Christopher Robinson, 18, was jailed for a minor parole violation in 2008, when he was fatally beaten by a group of inmates in a detention unit for teenage prisoners.
Prosecutors later said the attack was the work of a gang of youths who had been enlisted by guards to help maintain rigid control over the unit. The intimidation campaign, nicknamed The Program, didn't stop at enforcing typical jailhouse rules. Prosecutors said the crew robbed fellow inmates of commissary chits and phone privileges and even decided who was allowed to use chairs in a common room.
Two corrections officers, Michael McKie and Khalid Nelson, pleaded guilty to assault and attempted assault in connection with the case. McKie was sentenced to two years in jail, an amount roughly equal to the time he already spent in jail awaiting trial. Nelson got a year. Neither was implicated of any direct involvement in Robinson's death. Two inmates are serving sentences of 10 and 12 years in the killing.
A spokeswoman for the city's legal department didn't immediately comment.
"It just hurts every day, and it doesn't get any better, and this will not help," Robinson's mother, Charnel, said Friday at a news conference.
She said her son was putting his life back together when he was jailed for breaking a probation curfew to work late at a new job.
"When he left this world, I was extremely proud of him," she said. "He made a mistake. He paid for it, and I expected him to come home."
The settlement came just days after a different group of 11 current and former inmates filed a federal lawsuit claiming similar abuses throughout the city's massive jail system.
The suit, which seeks class-action status, alleged that the city's jails were plagued by an entrenched "pattern of brutality" under which guards routinely use savage force on inmates suspected of breaking rules.

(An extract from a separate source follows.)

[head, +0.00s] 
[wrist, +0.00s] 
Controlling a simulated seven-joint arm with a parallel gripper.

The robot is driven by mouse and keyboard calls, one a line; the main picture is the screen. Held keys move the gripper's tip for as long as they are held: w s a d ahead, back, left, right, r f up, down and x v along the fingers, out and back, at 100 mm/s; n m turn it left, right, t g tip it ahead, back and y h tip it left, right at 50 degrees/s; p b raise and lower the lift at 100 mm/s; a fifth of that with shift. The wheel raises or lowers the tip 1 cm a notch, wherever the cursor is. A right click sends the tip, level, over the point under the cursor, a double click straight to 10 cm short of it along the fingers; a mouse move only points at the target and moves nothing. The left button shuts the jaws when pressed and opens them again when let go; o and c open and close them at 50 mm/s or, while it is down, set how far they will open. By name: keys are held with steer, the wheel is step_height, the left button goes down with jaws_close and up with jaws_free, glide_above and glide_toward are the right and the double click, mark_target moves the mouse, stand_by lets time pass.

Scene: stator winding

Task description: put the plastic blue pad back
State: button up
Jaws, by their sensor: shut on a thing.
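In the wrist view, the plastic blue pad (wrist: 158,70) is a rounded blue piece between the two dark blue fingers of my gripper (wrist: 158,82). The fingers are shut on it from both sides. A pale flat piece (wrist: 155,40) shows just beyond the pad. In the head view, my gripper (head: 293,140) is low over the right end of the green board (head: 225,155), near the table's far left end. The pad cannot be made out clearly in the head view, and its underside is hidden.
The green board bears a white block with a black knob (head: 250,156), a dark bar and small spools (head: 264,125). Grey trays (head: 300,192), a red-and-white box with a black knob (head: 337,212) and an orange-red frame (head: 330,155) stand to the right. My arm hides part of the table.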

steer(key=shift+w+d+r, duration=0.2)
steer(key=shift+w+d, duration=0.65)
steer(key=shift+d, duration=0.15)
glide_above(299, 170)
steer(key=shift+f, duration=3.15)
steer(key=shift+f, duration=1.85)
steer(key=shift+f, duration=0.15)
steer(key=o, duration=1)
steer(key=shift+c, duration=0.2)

Department of Correction officials have denied that any brutality pattern exists and that guards like McKie and Nelson are rare exceptions. Over the years, however, the city has paid large sums to settle several suits arguing that guards turn a blind eye to beatings. At least one other guard in the same Rikers housing unit was sentenced to six years in prison for his involvement in the rogue disciplinary system.